__Problem to solve__:
Look for the line containing "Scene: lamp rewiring" and the line containing "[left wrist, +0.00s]" in the entries below. Copy those two and all lines between them exactly, leaving out pictures.

#### Records for this exercise

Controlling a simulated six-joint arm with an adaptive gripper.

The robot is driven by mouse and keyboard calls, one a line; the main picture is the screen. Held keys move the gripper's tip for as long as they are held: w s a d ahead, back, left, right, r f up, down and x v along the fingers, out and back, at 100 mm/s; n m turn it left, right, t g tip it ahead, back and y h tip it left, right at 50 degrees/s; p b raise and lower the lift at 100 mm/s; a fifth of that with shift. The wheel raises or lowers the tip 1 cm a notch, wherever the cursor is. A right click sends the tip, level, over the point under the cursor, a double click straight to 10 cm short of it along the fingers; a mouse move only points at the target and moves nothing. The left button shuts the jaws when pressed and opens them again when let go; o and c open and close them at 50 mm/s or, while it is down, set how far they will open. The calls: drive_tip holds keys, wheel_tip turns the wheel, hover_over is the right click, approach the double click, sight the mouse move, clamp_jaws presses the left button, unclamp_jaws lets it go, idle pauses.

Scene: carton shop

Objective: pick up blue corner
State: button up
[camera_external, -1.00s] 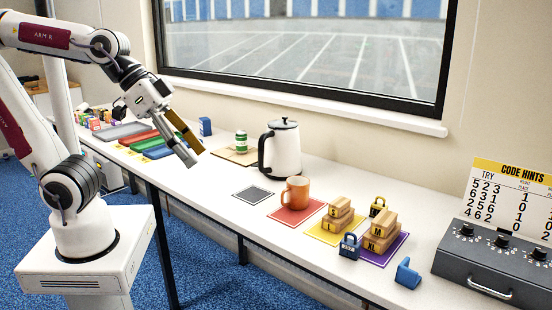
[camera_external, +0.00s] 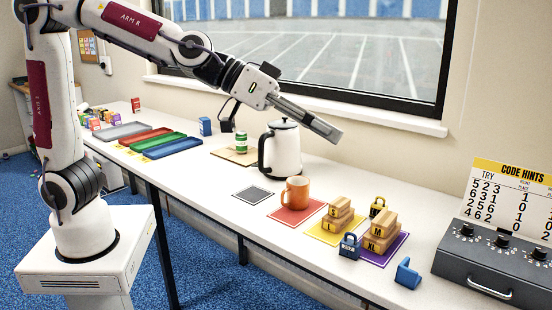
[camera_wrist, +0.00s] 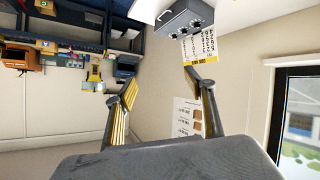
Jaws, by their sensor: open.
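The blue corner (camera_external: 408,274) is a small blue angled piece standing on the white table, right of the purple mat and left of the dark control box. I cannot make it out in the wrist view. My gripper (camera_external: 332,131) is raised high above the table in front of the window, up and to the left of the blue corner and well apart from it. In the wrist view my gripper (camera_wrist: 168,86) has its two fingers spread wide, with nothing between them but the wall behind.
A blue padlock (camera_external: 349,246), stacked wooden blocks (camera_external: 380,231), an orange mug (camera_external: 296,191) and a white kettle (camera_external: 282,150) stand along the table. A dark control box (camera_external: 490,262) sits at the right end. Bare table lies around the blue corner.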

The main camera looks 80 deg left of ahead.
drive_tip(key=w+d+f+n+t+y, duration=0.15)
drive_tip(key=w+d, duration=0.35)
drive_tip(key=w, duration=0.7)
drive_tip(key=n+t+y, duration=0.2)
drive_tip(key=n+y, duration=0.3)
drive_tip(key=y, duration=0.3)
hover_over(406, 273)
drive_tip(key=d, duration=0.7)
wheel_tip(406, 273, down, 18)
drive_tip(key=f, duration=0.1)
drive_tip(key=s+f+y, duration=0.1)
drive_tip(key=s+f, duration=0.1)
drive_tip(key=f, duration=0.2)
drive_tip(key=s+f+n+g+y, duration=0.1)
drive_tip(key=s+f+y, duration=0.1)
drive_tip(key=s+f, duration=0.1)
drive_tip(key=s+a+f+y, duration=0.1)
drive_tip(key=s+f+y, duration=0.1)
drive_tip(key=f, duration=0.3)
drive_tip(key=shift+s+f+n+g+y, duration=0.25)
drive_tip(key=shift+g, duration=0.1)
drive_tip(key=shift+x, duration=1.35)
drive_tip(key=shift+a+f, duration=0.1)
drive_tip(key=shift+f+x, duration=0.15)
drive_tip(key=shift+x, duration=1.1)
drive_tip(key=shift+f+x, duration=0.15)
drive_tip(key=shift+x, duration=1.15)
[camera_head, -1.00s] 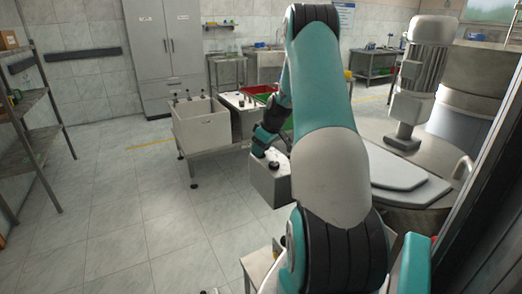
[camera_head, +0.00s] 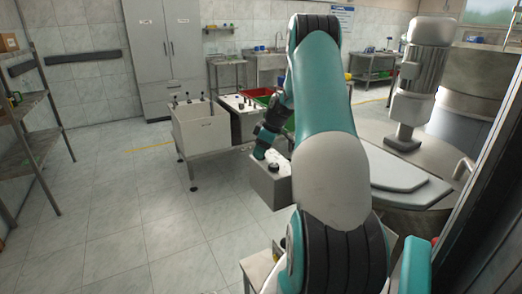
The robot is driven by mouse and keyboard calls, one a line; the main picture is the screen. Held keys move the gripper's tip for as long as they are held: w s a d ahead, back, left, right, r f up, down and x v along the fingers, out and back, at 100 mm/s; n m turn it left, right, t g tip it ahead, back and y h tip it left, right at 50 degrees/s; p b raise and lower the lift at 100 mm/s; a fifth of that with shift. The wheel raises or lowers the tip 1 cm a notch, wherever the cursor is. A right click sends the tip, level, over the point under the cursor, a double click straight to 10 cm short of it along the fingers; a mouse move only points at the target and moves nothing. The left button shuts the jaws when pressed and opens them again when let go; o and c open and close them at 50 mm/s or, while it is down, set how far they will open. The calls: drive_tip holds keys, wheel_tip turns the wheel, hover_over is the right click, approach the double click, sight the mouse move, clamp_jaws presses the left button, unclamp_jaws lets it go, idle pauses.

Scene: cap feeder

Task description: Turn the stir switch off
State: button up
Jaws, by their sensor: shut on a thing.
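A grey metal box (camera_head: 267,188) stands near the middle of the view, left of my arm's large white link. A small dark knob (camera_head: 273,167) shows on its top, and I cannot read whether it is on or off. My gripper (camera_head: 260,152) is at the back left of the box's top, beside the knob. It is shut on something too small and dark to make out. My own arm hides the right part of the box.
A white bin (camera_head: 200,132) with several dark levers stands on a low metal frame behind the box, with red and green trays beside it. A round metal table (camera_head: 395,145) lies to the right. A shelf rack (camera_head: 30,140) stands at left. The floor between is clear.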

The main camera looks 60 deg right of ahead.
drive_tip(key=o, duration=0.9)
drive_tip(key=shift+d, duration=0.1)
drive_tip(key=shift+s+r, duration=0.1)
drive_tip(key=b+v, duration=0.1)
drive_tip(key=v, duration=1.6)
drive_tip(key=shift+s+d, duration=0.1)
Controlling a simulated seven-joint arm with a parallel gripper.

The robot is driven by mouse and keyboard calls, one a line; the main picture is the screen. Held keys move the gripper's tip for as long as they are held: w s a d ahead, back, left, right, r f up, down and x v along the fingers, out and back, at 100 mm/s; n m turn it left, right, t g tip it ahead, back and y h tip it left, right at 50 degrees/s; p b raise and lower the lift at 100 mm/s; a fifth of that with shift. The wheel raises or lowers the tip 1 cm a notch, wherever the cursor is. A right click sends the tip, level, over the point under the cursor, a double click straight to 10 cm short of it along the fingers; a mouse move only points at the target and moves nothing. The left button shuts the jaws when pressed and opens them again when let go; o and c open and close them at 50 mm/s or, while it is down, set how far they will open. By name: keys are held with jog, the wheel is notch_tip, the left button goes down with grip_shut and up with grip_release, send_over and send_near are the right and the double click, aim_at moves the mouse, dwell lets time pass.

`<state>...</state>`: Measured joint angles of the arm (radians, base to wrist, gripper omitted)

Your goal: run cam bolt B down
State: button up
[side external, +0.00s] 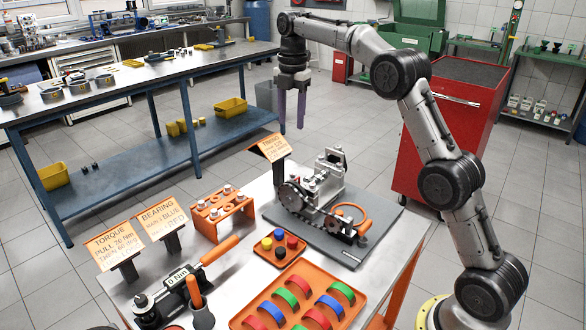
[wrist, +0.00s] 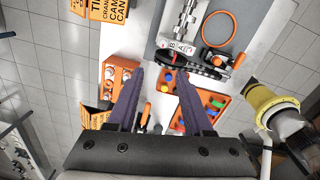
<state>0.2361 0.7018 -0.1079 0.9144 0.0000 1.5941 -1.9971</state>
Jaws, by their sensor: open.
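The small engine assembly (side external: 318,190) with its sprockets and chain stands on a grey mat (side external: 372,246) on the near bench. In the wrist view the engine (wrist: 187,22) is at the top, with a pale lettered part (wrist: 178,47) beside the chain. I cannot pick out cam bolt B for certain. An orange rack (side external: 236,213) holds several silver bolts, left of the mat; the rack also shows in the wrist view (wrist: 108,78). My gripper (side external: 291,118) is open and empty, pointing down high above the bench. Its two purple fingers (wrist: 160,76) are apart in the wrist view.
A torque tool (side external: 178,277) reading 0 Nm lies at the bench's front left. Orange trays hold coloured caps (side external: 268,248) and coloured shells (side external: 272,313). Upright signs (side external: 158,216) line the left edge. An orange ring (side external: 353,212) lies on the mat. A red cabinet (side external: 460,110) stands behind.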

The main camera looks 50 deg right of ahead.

########
#### Records for this exercise

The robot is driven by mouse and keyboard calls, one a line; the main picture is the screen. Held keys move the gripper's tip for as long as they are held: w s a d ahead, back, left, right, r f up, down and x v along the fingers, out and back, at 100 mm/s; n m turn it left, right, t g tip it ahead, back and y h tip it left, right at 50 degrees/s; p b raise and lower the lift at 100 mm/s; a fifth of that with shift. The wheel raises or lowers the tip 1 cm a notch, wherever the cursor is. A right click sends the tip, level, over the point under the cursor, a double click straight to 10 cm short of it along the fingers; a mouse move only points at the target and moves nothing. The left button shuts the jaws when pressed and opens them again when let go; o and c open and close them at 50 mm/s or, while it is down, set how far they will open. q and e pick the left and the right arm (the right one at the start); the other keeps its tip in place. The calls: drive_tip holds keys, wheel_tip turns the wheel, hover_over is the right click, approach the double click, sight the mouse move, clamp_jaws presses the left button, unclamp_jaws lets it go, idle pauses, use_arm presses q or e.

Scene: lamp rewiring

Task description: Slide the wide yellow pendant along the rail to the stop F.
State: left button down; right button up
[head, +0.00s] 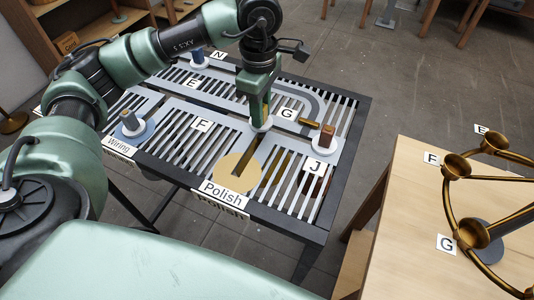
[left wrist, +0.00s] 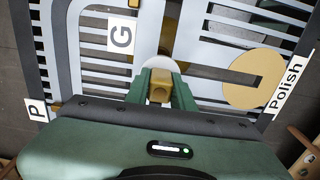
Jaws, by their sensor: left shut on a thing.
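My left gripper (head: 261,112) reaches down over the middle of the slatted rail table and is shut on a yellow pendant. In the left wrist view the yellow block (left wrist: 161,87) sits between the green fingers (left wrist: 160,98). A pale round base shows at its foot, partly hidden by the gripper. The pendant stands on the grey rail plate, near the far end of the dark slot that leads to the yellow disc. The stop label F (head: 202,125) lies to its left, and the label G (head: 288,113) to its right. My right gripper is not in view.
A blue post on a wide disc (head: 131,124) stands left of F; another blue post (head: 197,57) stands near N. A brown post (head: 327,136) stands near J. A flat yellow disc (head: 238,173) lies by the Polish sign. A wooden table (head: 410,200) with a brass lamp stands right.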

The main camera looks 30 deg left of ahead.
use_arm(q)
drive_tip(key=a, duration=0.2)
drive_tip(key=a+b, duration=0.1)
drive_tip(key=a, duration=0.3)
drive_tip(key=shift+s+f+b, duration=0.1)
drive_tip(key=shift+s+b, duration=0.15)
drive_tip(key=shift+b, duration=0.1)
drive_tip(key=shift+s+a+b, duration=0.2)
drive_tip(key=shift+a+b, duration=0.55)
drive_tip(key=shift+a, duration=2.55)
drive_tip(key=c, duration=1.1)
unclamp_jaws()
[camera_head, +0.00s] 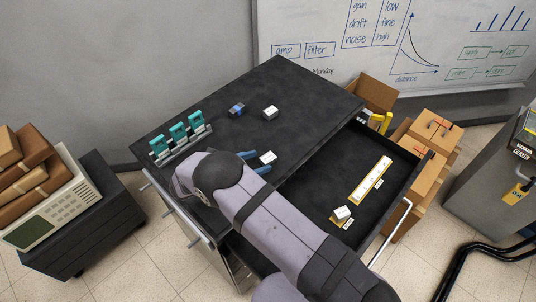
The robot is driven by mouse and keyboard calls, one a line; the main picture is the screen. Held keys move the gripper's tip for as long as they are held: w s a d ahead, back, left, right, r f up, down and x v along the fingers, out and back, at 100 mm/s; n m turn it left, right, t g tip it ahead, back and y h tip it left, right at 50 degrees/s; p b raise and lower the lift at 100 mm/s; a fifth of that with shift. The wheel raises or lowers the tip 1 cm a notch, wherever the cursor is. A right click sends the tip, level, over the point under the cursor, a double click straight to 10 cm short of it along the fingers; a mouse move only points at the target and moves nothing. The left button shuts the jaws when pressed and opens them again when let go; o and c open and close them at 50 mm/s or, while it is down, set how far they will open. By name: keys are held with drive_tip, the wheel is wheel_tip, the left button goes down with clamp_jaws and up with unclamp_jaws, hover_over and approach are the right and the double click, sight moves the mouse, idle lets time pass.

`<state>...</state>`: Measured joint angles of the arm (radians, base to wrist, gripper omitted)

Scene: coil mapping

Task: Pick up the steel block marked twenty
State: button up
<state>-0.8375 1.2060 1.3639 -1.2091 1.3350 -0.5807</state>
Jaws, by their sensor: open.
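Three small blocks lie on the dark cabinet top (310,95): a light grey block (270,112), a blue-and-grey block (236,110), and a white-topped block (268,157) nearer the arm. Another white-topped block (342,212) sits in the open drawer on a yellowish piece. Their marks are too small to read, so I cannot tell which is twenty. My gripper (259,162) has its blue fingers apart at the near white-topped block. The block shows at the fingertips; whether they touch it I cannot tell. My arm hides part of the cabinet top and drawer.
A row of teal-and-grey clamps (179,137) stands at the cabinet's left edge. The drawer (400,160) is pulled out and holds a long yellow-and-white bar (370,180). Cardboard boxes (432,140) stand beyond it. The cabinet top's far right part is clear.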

########

__Response to this exercise__:
Scene: lamp rewiring

Task description: Slide the wide yellow pendant along the rail to the stop F.
State: left button down; right button up
[head, +0.00s] 
[left wrist, +0.00s] 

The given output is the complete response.